Heck, I’ve been criticized even by people who have not read what I’ve written! For instance, when Steve Koob of One More Soul invited me to be on his radio show, he let some NFP professionals know that he was interviewing me. One of these professionals said:

My comment is that [Dr. Boyd] is heretical, i.e., contrary to Church teaching. But I have not read the book. Not sure it would be worth the time…

Way to be open-minded! He hadn’t read my book, but was pretty sure it was heretical, and wasn’t sure it would be worth the time to read it and find out for sure!

Another NFP professional said:

From the brief look at the blog, the protagonist appears to be partly a providentialist (God will provide, period) and partly has a residue of Janssenism (sex is basically sinful and has to be redeemed by procreation) couples are free to practice NFP or not, but they are not free not to practice responsible parenthood… Let’s not revive the controversy about grave vs. serious reasons for avoiding more children… that’s been done.

I’m not even going to attempt to dissect that one. A third professional opined:

What troubles me is that writings like hers get good coverage and play at conservative Catholic Web sites.

All righty, then.

Now, here’s the question that is gnawing away in my brain: why are these people so invested in NFP? It’s a dilemma. For instance, one of the NFP professionals even noted:

…It still irritates me that NFP teachers and the practice of NFP is called to question -- with only .1% of current couples using NFP and maybe .2% of Catholic couples - is NFP really the problem?

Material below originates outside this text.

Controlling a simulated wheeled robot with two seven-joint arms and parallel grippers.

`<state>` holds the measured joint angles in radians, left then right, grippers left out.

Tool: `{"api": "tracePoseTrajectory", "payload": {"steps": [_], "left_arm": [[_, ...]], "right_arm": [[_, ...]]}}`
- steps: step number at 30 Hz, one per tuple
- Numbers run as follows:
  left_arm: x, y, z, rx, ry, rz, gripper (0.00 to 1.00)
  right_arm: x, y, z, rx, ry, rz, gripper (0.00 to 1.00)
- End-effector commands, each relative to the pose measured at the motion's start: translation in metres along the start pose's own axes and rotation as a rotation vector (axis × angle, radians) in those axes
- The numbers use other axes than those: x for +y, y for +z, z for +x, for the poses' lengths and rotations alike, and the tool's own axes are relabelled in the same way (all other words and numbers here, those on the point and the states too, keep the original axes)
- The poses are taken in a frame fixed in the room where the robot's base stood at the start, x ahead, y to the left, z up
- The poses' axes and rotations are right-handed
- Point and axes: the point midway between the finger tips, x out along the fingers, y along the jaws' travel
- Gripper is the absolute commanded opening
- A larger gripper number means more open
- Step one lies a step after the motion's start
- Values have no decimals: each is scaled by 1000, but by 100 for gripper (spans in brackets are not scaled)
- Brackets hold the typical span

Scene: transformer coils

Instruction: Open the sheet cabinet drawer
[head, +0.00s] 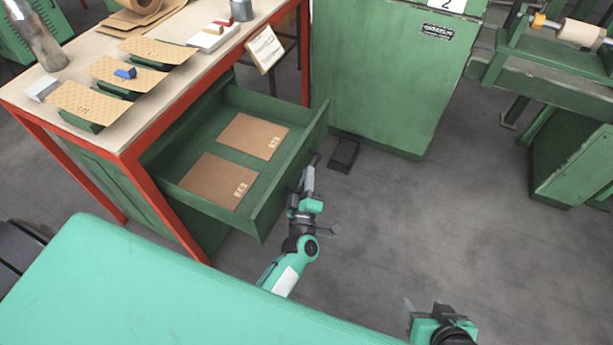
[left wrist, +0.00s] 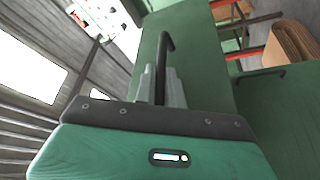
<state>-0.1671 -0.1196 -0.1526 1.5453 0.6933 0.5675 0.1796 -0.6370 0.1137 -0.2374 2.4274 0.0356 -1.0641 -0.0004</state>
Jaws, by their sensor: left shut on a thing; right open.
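The green sheet cabinet drawer (head: 262,222) stands pulled out from under the red-framed table. Two brown sheets with small labels (head: 252,136) (head: 218,180) lie flat inside it. My left gripper (head: 309,178) is at the outer face of the drawer front. In the left wrist view, my left gripper (left wrist: 160,85) is shut on the dark bar handle (left wrist: 165,45), which passes between its fingers. In the head view the handle is mostly hidden by the gripper. My right gripper (head: 425,312) is open and empty at the bottom edge, well away from the drawer and partly cut off.
The table top (head: 92,47) above the drawer holds perforated boards, small blocks and a metal bottle (head: 36,35). A tan sign (head: 264,48) hangs at its edge. A green machine (head: 385,75) stands behind, with a black pedal (head: 343,153) on the floor.

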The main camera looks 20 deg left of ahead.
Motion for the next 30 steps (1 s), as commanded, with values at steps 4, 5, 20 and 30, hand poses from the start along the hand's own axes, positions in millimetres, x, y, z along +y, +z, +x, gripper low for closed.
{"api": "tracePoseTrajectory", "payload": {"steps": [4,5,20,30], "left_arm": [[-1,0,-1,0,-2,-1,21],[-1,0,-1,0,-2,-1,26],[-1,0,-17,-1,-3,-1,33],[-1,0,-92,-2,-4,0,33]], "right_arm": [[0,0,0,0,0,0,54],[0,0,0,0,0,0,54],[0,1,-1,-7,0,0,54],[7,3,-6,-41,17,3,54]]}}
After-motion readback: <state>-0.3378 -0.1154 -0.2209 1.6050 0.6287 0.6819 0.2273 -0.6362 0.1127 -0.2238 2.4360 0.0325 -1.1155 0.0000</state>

That estimate of NFP users is much lower than the 2-5% I’ve heard bandied about! And even if it were 5%, I have previously opined that NFP isn’t really the problem; in my post “The Saving Grace of NFP” I wrote:

Oh, I still believe there are problems with the over-use and justification of NFP, as well as problems with the way NFP is presented and promoted… But those problems are reflective of an underlying philosophy that is having a sad effect on our Church: the contraceptive mentality of society today. It’s that contraceptive mentality that leads many Catholics to use artificial contraception.

…There is a contraceptive mentality behind NFP, and that is a problem. That contraceptive mentality is there despite all the protestations to the contrary.

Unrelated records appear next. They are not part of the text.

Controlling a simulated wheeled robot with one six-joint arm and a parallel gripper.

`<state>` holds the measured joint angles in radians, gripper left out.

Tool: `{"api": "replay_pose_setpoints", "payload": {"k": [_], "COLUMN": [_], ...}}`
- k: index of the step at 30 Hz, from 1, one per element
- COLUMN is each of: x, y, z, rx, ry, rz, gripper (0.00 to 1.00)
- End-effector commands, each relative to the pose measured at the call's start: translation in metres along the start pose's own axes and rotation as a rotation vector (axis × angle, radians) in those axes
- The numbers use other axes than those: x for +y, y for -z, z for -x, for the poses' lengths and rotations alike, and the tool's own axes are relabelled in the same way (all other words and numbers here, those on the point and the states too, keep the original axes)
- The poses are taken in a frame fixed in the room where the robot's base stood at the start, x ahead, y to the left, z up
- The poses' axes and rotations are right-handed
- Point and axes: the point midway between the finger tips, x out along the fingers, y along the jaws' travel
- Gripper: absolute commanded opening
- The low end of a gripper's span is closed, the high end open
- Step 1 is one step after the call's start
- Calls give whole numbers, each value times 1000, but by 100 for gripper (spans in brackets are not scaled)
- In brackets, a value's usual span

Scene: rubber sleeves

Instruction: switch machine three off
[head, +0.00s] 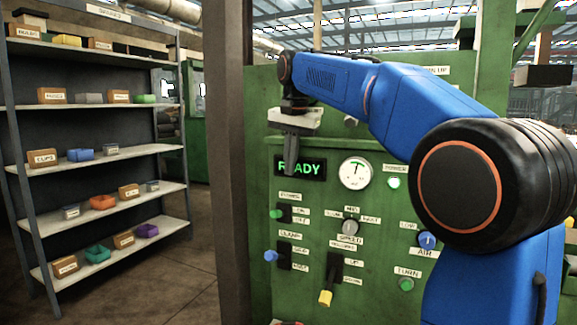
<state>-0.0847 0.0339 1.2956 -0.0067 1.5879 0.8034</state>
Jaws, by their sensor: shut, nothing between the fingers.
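The green machine panel (329,190) faces me. No machine number is readable on it. Its display (300,168) reads READY in green, and a lamp (393,183) marked POWER at its right is lit pale green. A power switch (277,214) with a green-tipped lever sits at the panel's left, beside ON and OFF labels; I cannot tell for sure which it points to. My gripper (290,172) is shut and empty, pointing down in front of the panel, above the power switch and partly covering the left of the display. Its distance from the panel is hard to judge.
Below the power switch is a blue-tipped clamp lever (270,256). A yellow-tipped lever (325,297), speed knob (350,227), gauge (355,173), blue air knob (427,239) and green turn button (406,284) are nearby. A shelf unit (105,105) with bins stands left, behind a dark post (231,160).

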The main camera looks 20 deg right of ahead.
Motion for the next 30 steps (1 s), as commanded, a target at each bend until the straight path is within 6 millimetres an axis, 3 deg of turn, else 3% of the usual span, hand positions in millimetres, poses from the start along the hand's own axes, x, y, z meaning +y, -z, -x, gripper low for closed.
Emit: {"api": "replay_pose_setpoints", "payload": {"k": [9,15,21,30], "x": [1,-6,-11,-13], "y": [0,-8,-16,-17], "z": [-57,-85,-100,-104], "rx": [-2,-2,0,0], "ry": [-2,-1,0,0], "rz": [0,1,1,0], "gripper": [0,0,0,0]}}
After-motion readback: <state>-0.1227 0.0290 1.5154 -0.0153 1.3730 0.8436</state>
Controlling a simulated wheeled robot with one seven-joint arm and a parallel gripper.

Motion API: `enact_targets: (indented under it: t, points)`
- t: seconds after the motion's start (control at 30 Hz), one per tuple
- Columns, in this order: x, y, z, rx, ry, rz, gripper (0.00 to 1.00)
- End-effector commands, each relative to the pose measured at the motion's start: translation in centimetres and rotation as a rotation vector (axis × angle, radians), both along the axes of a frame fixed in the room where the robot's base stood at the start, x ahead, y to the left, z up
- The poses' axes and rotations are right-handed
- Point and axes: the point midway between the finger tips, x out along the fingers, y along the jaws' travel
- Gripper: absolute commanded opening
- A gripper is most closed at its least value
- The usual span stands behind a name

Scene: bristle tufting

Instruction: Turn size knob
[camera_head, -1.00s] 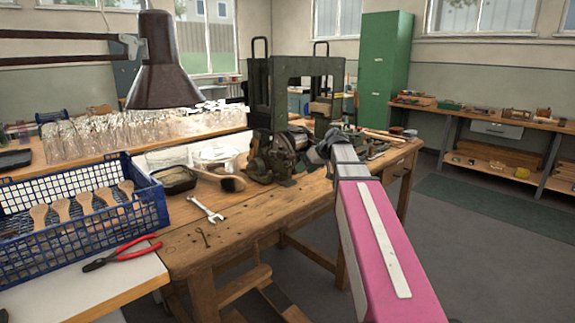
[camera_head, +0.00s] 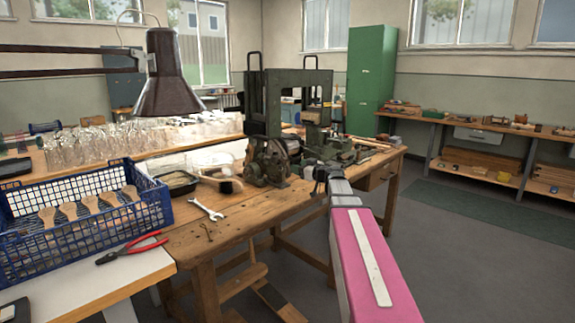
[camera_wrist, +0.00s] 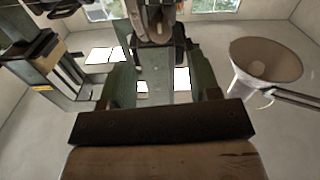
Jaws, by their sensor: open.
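The dark green tufting machine (camera_head: 273,110) stands upright on the wooden workbench, with a round wheel-like part (camera_head: 268,160) low on its front. I cannot make out the size knob for certain; it is too small or hidden. My gripper (camera_head: 316,178) is at the end of my pink and grey arm, in front of the machine's lower right side. It is open, and nothing shows held in it. Whether it touches the machine cannot be told. The wrist view looks upside down and shows green uprights (camera_wrist: 203,78) and a dark crossbar (camera_wrist: 160,122) close up.
A blue crate (camera_head: 150,203) with wooden brush handles stands at the left, with red pliers (camera_head: 132,249) beside it. A lamp (camera_head: 167,80) hangs at upper left.

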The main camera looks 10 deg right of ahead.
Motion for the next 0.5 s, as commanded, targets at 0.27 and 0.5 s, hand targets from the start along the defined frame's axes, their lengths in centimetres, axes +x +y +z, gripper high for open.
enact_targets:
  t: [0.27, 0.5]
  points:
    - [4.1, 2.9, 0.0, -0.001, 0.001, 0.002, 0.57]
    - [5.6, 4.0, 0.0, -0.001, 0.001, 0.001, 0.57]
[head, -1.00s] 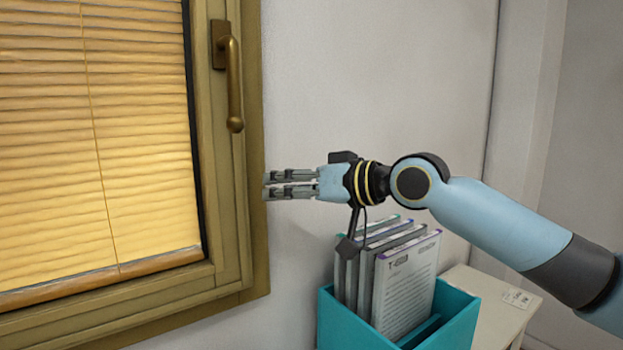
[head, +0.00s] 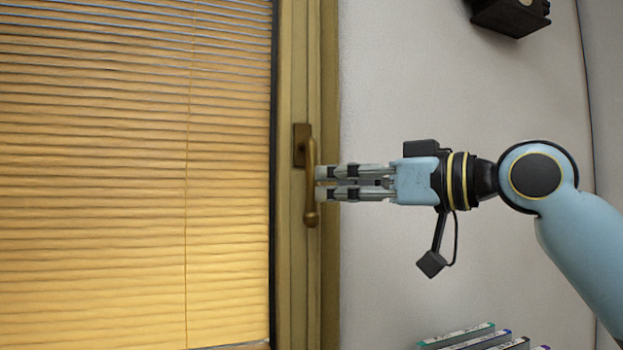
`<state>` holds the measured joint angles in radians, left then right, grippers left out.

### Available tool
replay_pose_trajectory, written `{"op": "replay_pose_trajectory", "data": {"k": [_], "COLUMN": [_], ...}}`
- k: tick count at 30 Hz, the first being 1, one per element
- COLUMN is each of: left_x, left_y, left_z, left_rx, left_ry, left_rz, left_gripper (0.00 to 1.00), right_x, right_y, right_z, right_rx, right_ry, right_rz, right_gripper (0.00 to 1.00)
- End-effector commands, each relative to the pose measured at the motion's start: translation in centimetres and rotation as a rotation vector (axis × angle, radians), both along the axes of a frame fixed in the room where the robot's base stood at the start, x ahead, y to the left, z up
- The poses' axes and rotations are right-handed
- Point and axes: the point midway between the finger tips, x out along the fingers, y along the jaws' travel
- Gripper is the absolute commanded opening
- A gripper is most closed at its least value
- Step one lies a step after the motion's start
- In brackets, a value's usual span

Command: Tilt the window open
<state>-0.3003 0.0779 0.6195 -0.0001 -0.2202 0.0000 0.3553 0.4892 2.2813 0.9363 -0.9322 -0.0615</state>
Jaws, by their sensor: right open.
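The window (head: 284,270) has a gold-brown frame and a lowered yellow blind (head: 120,180) over its pane. Its bronze handle (head: 311,205) hangs straight down from a plate (head: 301,145) on the frame's right upright. My right gripper (head: 318,183) comes in from the right, level, with its fingertips at the handle's right edge, partway down the grip. Its fingers are open with a narrow gap. I cannot tell whether they touch the handle. My left gripper is not in view.
Several binders (head: 470,337) show at the bottom edge, below my right arm. A dark box-like fixture (head: 510,14) is on the wall at the top right. The pale wall (head: 400,90) right of the window is otherwise bare.

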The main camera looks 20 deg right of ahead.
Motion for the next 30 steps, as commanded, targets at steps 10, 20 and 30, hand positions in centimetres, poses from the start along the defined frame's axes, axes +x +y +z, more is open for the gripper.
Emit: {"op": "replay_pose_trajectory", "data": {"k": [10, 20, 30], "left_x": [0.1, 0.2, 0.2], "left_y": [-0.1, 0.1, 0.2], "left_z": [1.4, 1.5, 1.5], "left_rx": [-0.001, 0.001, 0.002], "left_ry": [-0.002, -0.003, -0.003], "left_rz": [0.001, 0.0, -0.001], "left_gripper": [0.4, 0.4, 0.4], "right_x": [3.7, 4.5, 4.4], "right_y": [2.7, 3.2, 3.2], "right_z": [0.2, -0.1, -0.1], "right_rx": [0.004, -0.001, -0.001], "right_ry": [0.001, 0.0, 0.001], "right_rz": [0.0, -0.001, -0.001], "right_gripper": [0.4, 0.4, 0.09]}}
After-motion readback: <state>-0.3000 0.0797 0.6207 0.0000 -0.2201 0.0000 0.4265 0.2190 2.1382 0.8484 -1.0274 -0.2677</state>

Now, the phrase “contraceptive mentality” generally throws NFP advocates into a fit. By this term I mean: a) society’s general acceptance of the necessity of limiting family size for a variety of reasons, generally through the use of artificial contraception; and b) the general acceptance – and even expectation – of the use of artificial contraception by young unmarried women in order to prevent pregnancy when these women engage in premarital sex (which also seems to be expected).  I do think that society’s general outlook on contraception has influenced the use and promotion of NFP; it’s just that NFP is not contraception per se.

So I have softened the blow in other posts by suggesting we just call it a “birth control” mentality. There can be no doubt that NFP is birth control. NFP promoters talk about “taking control of our fertility”; there is talk about “spacing” births; there is the option of using NFP to increase the likelihood of pregnancy. These are all about controlling the number of births that a couple might experience.

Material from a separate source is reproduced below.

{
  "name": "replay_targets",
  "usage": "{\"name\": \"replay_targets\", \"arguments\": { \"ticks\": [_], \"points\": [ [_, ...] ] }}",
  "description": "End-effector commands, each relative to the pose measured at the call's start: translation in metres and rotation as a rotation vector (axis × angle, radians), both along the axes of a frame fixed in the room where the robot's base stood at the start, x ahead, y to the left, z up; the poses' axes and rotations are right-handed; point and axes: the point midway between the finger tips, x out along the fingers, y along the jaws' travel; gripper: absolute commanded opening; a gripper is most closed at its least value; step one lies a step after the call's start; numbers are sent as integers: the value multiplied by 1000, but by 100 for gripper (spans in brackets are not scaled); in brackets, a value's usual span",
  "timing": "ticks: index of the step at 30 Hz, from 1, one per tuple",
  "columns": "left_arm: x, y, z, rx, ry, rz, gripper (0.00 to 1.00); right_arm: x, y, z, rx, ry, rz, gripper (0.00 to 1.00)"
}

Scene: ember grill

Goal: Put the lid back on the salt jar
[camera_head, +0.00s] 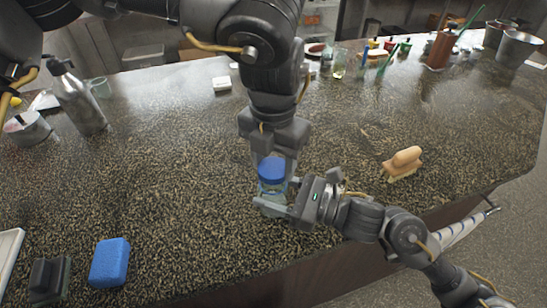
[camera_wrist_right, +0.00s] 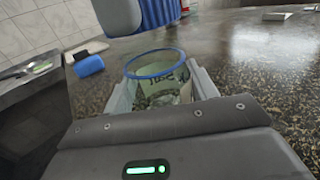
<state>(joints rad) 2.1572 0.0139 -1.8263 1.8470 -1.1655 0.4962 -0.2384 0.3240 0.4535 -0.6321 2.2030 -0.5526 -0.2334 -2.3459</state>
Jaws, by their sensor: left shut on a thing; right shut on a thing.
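The salt jar (camera_head: 270,188) is a clear glass jar near the middle front of the counter. In the right wrist view the jar (camera_wrist_right: 165,88) has an open top with a blue rim and some lettering on its side. My right gripper (camera_head: 276,196) is shut around the jar from the right. My left gripper (camera_head: 273,157) points down above it, shut on the blue lid (camera_head: 271,169). In the right wrist view the lid (camera_wrist_right: 118,14) hangs above the jar, apart from its rim and somewhat to the left. The jar's base is partly hidden by my right gripper.
A wooden-handled brush (camera_head: 404,162) lies to the right. A blue sponge (camera_head: 110,262) and a dark block (camera_head: 48,278) lie at the front left. A metal bottle (camera_head: 78,100) stands at the left. Several cups and utensils line the back. The counter around the jar is clear.

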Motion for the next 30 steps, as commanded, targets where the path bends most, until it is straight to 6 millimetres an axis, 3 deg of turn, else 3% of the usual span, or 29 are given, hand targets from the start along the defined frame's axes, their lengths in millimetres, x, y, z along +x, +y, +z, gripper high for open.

I believe the “birth control” mentality is a problem, because it perpetuates the myth of overpopulation and the need for “responsible” parenthood, and tends to overemphasize the importance of the marital act in the marriage relationship.

That still doesn’t answer the question of why NFP advocates and promoters become so angry and defensive when anyone disagrees with them, though. Perhaps the answer is that questioning the use of NFP means questioning the false sense of autonomy many Catholics have with regard to “forming one’s conscience”. Many Catholics talk about conscience, but few understand that one’s conscience must be properly formed according to the teachings of the Church. It’s the improper formation of conscience that has led many Catholics to accept artificial contraception, homosexual marriage, and even abortion with no qualms. And it is “conscience” on which NFP users rely when deciding whether or not they think God wants them to have another child.

Further, I suggest that the failure to correctly understand conscience flows from the personalist and existentialist notions that have crept into the minds of Catholics by way of some of the verbiage used in various Vatican II and post-Vatican II documents – verbiage that suggests that saying “I prayed about it, and I feel it’s right” is the only justification needed for one’s actions. That’s called moral relativism.

Questioning NFP means questioning a lot of things. It means questioning why we teach girls that having a career should come before having children; why gender roles are down-played so much these days; why sex is so over-valued in our society. And I’ll bet you can think of more “why’s”…

In other words, questioning NFP means questioning the whole middle-class lifestyle that has evolved in the US. That can be a bit threatening, I suppose.